Exercise instructions: Copy out the material below in full, but not its images.

※ ※ ※

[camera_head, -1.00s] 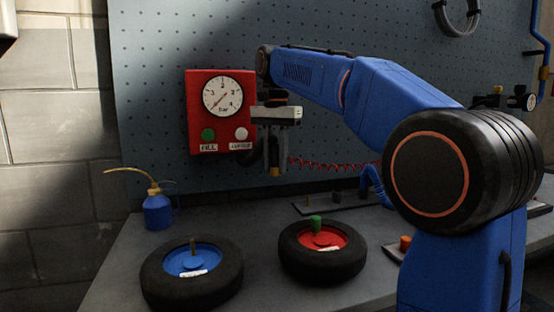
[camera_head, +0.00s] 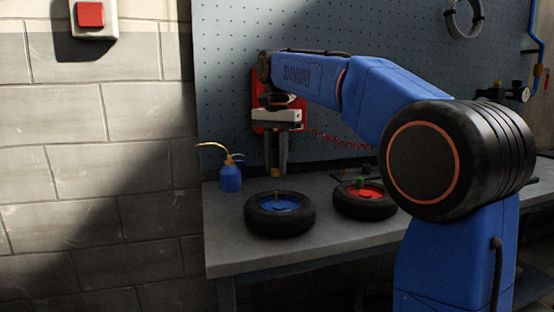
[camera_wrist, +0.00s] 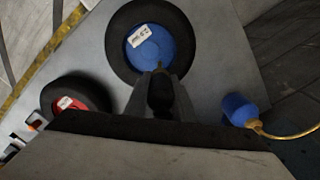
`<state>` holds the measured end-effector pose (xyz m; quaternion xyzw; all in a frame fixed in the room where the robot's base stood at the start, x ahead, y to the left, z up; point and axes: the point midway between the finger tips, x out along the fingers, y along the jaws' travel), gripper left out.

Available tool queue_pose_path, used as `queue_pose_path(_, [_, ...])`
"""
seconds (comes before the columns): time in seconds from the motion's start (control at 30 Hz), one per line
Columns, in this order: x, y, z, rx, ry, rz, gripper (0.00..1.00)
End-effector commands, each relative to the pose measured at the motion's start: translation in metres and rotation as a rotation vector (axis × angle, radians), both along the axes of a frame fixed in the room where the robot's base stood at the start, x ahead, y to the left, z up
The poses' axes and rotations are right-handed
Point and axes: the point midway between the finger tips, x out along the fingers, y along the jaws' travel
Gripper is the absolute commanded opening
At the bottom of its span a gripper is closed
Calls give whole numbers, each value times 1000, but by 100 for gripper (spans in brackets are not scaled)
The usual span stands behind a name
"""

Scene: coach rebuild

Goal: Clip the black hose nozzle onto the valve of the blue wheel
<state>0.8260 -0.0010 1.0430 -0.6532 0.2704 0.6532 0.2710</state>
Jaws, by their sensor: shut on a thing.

※ ※ ※

Complete response:
[camera_head, -1.00s] 
[camera_head, +0.00s] 
[camera_wrist, +0.00s] 
`<state>` holds the measured end-effector pose (xyz m; quaternion xyzw; all in a frame fixed in the room where the robot's base stood at the start, x ahead, y to the left, z up; point and axes: the point midway between the finger tips, x out along the fingers, y along the jaws' travel), gripper left out.

Available tool queue_pose_path, used as `queue_pose_path(_, [_, ...])`
"""
seconds (comes before the columns): time in seconds from the motion's start (control at 30 Hz), one per line
Columns, in this order: x, y, z, rx, ry, rz, gripper (0.00..1.00)
End-effector commands, each relative to the pose measured at the motion's start: translation in metres and rotation as a rotation vector (axis × angle, radians), both along the axes of a frame fixed in the room where the robot's base stood at the start, x ahead, y to the left, z up
The poses' axes and rotations are right-handed
Point and axes: the point midway between the finger tips, x out along the fingers, y along the jaws' travel
Gripper is the absolute commanded opening
At the bottom of its span a gripper is closed
Calls give whole numbers, each value times 1000, but by 100 for gripper (spans in brackets are not scaled)
The usual span stands behind a name
"""

Scene: coach rebuild

Goal: Clip the black hose nozzle onto the valve of the blue wheel
<state>0.8260 -0.0010 1.0430 -0.6532 0.2704 0.6532 0.2710</state>
Jaws, by their sensor: shut on a thing.

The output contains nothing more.